Rosslyn Park 43 Preston Grasshoppers 17 Rosslyn Park gained ample revenge for the defeat at Lightfoots Green earlier this season when Saturday's visitors won with a miraculous drop goal from halfway with the last kick of the match, writes Bernard Wiggins.

With both sides desperately needing the points from this match, neither side could contemplate defeat and it was comforting to the home support that Park took the lead in the fourth minute, Stuart Hibbert's long pass finding Torquil Mathewson for a great score in the corner.

Park were over again five minutes later, James Justice's penalty to the corner flag setting up the now so familiar pushover try, Chris Cano emerging from under a mountain of players as the scorer.

Looking dominant, Park sat back to admire their handiwork and that spelt trouble as midway through the half Rob Parkinson went in under the posts to close the gap to 10-7.

James Hendy added a penalty on the half hour mark, but Chris Glynn soon replied for Preston Grasshoppers. From the restart, Lee Gibson took a clean catch and the visitors were forced into killing the ball. Justice thwacked the ball to the five-yard line to allow the home pack to force the visitors back over their own line for Lysander Strong to score.

A scoreline of 18-10 at the break soon became 21-10 with Hendy's second penalty and after quarter of an hour Hendy intercepted on halfway and the ball was transferred down the line, No 8 Andy Walker finally putting Mathewson over in the corner for his second try.

Rosslyn Park, cruising at 26-10, then paid the penalty for taking another breather as Michael Lough went over in the corner, Glynn converting splendidly to pull Preston back into contention at 26-17. The defining moment of the game then occurred shortly after.

The visitors, encouraged by the try, put Park under the cosh and were soon five yards from the line and looking likely to score. However, the ball popped out from the side of the maul for ever-improving Rob Sedman to pick up and gallop to the 40-metre line. Park then lost possession, but won it back, and in the space of 20 seconds what look liked a try at one end became a try at the other, Mathewson in for his hat-trick.

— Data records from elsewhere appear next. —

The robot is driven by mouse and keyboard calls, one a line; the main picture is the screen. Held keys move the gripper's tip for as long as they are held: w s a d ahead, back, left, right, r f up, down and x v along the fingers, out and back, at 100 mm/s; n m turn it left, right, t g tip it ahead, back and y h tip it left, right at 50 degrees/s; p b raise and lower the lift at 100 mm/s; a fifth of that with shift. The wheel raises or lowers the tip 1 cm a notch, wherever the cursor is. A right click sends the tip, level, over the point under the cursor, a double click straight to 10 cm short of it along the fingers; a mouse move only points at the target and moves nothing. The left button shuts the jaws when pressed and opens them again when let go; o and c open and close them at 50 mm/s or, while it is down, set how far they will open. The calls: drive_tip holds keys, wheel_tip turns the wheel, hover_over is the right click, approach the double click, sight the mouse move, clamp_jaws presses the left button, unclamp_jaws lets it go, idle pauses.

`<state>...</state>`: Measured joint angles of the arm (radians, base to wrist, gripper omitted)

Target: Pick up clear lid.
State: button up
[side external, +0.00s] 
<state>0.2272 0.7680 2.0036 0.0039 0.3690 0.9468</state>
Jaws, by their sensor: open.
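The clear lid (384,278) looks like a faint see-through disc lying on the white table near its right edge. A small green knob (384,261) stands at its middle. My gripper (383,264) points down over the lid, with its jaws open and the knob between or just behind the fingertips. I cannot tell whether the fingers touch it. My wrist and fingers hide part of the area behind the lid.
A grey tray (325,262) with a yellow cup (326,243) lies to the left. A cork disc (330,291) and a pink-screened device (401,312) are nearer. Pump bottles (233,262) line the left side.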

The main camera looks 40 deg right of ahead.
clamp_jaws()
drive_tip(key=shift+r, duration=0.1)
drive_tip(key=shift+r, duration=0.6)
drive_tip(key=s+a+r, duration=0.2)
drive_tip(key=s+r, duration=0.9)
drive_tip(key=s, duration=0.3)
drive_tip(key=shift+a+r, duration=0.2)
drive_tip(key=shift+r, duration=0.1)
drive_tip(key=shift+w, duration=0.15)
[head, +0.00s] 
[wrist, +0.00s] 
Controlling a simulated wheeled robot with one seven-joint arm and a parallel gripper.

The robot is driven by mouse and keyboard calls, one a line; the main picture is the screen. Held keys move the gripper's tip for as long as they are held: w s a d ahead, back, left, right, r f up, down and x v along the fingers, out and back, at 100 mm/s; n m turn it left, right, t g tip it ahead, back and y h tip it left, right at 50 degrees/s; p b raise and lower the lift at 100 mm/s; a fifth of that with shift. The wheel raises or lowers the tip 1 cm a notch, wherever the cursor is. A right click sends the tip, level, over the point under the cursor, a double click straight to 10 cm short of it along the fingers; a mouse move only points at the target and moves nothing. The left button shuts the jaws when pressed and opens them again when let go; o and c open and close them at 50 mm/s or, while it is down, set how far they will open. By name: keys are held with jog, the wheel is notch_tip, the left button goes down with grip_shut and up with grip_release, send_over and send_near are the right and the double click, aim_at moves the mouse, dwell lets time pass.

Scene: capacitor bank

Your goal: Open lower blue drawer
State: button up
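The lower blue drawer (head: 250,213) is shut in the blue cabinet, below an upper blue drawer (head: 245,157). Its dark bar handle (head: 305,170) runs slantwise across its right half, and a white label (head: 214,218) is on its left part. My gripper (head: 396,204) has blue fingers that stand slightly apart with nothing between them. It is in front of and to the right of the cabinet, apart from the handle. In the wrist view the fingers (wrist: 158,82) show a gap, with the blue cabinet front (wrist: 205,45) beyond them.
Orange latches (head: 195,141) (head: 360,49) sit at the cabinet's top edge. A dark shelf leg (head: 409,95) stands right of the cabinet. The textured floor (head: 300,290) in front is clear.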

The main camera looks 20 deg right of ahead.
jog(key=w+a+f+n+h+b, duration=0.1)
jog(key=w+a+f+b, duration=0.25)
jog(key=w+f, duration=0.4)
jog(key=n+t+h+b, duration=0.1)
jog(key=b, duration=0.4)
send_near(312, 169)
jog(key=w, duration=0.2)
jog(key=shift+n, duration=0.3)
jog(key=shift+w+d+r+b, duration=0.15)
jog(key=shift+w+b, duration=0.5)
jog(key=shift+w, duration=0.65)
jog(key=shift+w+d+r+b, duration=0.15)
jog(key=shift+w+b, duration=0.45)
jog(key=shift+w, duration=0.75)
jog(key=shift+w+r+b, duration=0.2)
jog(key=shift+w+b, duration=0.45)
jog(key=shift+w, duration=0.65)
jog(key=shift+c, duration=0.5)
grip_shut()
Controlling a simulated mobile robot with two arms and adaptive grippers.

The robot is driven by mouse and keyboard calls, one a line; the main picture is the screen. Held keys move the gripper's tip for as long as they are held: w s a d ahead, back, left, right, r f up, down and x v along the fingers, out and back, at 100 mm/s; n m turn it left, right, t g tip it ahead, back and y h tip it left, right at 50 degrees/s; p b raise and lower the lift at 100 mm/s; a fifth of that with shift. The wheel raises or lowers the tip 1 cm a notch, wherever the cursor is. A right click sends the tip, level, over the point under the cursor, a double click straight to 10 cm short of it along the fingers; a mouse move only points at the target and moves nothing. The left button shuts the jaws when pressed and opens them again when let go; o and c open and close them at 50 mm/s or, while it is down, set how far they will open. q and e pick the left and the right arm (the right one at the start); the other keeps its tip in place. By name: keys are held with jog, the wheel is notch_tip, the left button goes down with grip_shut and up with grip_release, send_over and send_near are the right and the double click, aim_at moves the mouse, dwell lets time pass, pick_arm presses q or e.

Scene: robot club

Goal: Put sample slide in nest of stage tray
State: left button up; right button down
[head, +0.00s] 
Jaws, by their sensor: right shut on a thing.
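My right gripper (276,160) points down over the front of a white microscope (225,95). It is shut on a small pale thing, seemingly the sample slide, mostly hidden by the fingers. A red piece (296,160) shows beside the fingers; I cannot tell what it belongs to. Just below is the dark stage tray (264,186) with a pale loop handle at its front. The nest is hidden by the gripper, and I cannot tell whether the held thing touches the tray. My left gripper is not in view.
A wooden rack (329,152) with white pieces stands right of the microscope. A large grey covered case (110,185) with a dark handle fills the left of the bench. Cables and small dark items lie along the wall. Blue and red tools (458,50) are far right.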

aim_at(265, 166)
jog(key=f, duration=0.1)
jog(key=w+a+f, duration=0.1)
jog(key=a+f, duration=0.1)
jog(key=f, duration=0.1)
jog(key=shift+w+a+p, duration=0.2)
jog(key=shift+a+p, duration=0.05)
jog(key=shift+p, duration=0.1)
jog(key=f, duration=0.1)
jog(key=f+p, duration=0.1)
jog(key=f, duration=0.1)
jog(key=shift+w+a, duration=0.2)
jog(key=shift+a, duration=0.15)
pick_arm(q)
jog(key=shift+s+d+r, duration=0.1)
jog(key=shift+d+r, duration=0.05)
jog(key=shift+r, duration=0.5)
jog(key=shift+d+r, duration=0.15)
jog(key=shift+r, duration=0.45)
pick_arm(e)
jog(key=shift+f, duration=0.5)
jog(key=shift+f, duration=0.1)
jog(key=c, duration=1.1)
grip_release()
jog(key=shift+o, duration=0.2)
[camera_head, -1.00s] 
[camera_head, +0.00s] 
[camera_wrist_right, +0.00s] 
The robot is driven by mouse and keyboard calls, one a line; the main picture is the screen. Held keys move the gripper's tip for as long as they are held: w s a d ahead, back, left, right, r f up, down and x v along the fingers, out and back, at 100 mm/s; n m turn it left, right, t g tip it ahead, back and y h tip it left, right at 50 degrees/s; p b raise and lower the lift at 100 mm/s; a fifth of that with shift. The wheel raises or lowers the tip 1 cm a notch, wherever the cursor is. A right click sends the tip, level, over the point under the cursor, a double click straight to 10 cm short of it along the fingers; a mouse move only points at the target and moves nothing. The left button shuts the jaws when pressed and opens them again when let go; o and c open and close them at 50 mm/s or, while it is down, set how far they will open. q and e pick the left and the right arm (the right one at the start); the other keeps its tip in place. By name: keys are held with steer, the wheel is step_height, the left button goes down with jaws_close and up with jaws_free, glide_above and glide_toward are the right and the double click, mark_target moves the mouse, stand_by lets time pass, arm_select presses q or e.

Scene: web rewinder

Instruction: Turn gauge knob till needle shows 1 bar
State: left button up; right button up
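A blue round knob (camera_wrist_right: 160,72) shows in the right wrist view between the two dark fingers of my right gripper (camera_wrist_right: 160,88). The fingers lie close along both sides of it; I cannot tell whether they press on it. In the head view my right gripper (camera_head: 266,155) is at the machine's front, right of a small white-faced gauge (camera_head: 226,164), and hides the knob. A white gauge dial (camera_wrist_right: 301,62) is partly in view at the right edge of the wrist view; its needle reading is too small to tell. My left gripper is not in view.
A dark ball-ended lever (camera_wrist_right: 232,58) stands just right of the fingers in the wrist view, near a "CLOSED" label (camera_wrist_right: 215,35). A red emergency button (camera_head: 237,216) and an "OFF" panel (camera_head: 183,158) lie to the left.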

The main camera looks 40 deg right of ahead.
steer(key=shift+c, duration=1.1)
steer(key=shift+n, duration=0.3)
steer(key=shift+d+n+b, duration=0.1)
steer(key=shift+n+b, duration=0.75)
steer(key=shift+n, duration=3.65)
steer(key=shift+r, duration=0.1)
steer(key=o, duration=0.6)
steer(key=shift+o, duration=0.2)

Late tries from Justice and captain Graham Boardman put the gloss on what in the end was an emphatic victory, and it was no surprise when Gibson was voted Man of the Match, irrespective of Mathewson's hat-trick.

Dominant in the lineout on both home and opposition ball, effective in the tight and two incredible recoveries from restarts, this was an outstanding display from a Park side beginning to build up a head of steam in the final stage of the season.

Park: Justice, Allen, Singer, Maddock, Mathewson, Hibbert, Hendy/Young, Cano/Daw, Keenan/Kearns, Cure, Sedman, Gibson, Strong/Thirlwall, Boardman (c), Walker.